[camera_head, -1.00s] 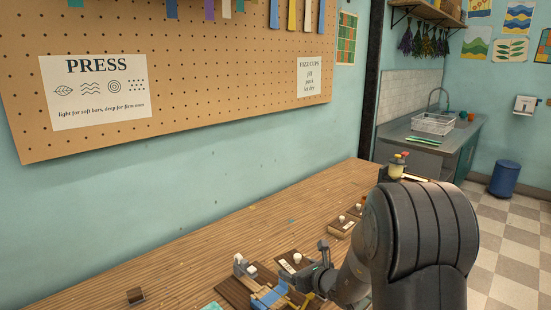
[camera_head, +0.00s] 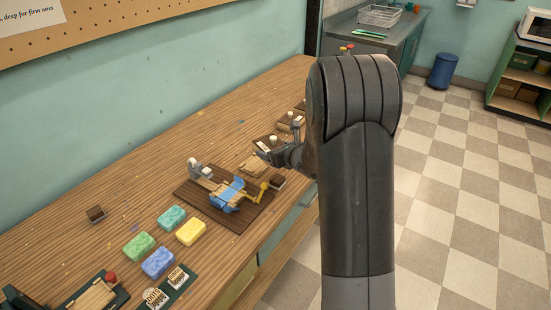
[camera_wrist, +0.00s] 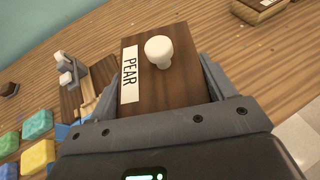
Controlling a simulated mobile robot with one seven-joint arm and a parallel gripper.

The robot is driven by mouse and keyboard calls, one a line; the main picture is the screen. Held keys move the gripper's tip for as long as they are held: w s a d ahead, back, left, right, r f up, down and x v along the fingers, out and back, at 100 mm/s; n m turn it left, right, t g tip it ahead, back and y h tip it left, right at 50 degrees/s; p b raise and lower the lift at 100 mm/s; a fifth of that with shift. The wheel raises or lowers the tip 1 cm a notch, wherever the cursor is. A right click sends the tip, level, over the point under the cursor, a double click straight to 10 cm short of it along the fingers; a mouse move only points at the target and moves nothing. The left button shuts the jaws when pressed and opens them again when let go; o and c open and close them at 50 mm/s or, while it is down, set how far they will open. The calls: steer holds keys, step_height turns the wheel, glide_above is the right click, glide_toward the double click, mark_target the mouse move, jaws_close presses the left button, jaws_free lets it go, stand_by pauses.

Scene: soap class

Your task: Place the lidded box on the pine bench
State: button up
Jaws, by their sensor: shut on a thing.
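The lidded box is dark wood with a white knob and a white label reading PEAR. In the wrist view the lidded box (camera_wrist: 185,90) lies between the two fingers, and my gripper (camera_wrist: 163,92) is shut on its sides. In the head view the box (camera_head: 262,141) is small and partly hidden by my gripper (camera_head: 269,153). I cannot tell whether its underside touches anything. The long striped wooden bench (camera_head: 150,160) runs along the wall beneath it. A pale slatted wooden piece (camera_head: 252,165) is near the gripper.
Another knobbed box (camera_head: 291,121) stands beyond my gripper. A dark board (camera_head: 240,217) with a blue and yellow device is nearer. Several soap bars (camera_head: 157,262) lie at the front. The bench's left middle is mostly clear, apart from a small brown block (camera_head: 96,213).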

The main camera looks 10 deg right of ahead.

※ ※ ※

Go through the listing above and write it all out exactly, leaving out any picture.

(ANSWER TO THE TASK)
[camera_head, -1.00s] 
[camera_head, +0.00s] 
[camera_wrist, +0.00s] 
Controlling a simulated mobile robot with one seven-joint arm and a parallel gripper.

The robot is driven by mouse and keyboard calls, one a line; the main picture is the screen. Held keys move the gripper's tip for as long as they are held: w s a d ahead, back, left, right, r f up, down and x v along the fingers, out and back, at 100 mm/s; n m turn it left, right, t g tip it ahead, back and y h tip it left, right at 50 degrees/s; p b raise and lower the lift at 100 mm/s; a fifth of that with shift. The wheel raises or lowers the tip 1 cm a notch, wherever the cursor is. A right click sends the tip, level, over the point under the cursor, a double click straight to 10 cm short of it along the fingers; a mouse move only points at the target and moves nothing. The left button shuts the jaws when pressed and opens them again when let go; o and c open and close them at 50 mm/s or, while it is down, set how far they will open. The calls: steer holds keys, step_height turns the wheel, glide_above is the right click, glide_toward the double click, mark_target the mouse move, jaws_close presses the left button, jaws_free lets it go, stand_by pauses.

Scene: soap class

Your task: Place the lidded box on the pine bench
State: button up
Jaws, by their sensor: shut on a thing.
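The lidded box is dark wood with a white knob and a white label reading PEAR. In the wrist view the lidded box (camera_wrist: 185,90) lies between the two fingers, and my gripper (camera_wrist: 163,92) is shut on its sides. In the head view the box (camera_head: 262,141) is small and partly hidden by my gripper (camera_head: 269,153). I cannot tell whether its underside touches anything. The long striped wooden bench (camera_head: 150,160) runs along the wall beneath it. A pale slatted wooden piece (camera_head: 252,165) is near the gripper.
Another knobbed box (camera_head: 291,121) stands beyond my gripper. A dark board (camera_head: 240,217) with a blue and yellow device is nearer. Several soap bars (camera_head: 157,262) lie at the front. The bench's left middle is mostly clear, apart from a small brown block (camera_head: 96,213).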

The main camera looks 10 deg right of ahead.

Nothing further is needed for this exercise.